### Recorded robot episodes
====================
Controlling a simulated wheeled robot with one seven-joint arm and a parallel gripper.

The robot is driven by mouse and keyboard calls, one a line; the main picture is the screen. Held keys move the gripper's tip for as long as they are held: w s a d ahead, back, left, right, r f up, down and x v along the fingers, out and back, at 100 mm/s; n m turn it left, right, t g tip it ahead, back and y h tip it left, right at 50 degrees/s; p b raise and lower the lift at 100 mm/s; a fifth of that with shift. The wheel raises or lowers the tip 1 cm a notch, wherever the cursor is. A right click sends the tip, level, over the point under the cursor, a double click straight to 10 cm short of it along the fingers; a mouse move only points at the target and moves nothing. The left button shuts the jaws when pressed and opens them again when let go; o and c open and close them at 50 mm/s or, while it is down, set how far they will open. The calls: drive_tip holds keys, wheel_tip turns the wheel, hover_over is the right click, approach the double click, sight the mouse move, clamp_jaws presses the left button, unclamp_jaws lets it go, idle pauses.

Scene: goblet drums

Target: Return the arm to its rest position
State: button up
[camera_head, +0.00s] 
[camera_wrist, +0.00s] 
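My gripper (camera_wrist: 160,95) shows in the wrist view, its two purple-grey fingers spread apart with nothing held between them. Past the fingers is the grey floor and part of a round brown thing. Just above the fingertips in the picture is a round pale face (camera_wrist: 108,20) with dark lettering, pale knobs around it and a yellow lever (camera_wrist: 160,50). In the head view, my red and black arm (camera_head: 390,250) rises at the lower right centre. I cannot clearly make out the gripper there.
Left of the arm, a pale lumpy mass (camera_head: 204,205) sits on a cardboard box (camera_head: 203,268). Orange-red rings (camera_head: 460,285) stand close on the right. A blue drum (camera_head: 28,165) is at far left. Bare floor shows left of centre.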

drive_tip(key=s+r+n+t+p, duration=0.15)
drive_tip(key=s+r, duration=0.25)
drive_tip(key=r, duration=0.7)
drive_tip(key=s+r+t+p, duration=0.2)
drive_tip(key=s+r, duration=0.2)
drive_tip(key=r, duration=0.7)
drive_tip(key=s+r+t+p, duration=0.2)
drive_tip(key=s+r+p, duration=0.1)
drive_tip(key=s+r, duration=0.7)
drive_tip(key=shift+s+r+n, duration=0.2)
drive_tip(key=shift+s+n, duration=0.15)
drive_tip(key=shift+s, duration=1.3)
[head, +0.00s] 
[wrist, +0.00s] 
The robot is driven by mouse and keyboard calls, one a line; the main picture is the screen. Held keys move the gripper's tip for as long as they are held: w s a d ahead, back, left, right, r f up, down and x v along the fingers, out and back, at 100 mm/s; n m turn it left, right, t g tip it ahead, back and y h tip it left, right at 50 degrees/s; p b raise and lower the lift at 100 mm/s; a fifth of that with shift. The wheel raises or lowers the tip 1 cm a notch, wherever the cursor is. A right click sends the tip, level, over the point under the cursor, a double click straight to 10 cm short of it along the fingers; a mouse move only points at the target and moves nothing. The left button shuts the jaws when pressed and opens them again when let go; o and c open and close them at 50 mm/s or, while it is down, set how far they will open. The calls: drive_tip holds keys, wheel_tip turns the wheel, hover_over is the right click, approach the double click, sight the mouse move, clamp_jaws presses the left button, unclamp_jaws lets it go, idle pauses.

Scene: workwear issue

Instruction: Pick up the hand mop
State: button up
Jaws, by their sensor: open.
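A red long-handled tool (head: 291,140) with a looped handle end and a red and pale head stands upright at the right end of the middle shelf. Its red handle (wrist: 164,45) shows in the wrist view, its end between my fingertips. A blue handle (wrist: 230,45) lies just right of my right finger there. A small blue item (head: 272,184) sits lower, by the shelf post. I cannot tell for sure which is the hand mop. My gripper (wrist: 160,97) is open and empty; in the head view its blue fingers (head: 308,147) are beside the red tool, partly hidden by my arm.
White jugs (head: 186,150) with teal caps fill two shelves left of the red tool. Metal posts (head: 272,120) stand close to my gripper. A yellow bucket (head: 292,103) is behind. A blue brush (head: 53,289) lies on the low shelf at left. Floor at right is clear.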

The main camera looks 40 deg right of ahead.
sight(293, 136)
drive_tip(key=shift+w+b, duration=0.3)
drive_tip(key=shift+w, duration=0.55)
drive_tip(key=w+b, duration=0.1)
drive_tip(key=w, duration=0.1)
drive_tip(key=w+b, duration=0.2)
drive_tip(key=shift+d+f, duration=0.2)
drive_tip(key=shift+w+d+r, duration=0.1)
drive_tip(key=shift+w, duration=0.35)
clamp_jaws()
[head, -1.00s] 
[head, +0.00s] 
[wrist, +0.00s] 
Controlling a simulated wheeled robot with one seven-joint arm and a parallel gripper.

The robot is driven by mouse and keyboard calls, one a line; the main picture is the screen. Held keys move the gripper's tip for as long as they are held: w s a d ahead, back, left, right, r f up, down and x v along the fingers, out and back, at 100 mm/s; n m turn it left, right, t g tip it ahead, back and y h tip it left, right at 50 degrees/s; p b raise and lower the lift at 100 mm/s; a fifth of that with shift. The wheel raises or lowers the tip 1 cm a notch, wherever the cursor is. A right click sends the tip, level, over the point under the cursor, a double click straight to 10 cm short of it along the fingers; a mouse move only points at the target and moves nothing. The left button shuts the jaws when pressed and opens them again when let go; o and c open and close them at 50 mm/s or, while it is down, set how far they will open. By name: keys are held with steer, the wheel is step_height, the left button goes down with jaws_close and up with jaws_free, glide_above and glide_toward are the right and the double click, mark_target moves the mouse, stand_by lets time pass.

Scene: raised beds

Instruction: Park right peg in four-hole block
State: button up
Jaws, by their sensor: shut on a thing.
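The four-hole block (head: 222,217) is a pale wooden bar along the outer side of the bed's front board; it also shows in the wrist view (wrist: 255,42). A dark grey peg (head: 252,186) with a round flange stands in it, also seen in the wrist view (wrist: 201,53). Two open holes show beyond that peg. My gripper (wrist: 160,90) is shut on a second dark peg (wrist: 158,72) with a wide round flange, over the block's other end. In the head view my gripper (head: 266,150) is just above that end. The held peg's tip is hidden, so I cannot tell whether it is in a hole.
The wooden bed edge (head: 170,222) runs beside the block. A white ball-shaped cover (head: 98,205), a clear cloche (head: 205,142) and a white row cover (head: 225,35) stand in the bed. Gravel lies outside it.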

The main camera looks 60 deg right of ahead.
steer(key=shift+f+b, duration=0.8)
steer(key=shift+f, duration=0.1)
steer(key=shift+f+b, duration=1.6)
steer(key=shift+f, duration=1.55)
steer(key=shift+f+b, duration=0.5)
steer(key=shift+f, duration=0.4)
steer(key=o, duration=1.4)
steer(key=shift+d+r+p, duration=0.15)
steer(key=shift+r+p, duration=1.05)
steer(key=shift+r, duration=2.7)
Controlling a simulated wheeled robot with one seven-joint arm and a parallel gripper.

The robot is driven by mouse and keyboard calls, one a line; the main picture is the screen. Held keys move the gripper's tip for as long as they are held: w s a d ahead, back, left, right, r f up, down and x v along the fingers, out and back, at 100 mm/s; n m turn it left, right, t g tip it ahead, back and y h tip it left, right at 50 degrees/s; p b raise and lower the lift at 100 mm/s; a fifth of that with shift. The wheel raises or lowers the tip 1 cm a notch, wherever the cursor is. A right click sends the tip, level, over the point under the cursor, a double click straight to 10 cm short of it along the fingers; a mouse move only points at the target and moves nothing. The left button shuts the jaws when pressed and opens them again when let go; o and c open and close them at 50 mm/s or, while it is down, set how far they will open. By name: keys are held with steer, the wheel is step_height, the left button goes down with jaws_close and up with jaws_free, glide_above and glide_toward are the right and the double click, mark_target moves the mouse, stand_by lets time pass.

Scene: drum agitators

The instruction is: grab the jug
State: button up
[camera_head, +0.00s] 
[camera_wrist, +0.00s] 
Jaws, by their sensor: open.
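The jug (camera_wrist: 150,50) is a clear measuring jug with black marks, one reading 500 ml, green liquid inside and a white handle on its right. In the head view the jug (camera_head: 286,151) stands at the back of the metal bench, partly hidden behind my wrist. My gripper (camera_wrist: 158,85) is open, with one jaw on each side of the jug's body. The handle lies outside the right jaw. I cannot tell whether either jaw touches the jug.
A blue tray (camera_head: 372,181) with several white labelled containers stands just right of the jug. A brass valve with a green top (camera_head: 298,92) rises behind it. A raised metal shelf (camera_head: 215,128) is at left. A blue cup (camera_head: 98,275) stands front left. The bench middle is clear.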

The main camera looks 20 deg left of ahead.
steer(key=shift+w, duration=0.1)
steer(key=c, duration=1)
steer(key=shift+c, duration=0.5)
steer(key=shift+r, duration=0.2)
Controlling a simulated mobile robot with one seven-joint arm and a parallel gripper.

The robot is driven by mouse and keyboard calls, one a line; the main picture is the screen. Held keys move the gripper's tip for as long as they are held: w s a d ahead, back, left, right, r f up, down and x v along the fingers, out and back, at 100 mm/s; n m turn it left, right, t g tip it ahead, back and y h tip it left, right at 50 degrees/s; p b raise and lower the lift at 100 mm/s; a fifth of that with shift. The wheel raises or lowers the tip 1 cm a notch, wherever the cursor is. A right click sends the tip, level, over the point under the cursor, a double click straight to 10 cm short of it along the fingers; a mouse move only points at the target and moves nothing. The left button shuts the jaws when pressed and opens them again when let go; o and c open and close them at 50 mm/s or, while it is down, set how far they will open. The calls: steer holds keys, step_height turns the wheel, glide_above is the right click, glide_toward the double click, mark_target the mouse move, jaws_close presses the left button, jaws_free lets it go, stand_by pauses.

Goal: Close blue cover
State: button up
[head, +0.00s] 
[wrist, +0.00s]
====================
### Do this
From the listing above, collect each line in which the string "Scene" appears.

### Result of this task
Scene: goblet drums
Scene: workwear issue
Scene: raised beds
Scene: drum agitators

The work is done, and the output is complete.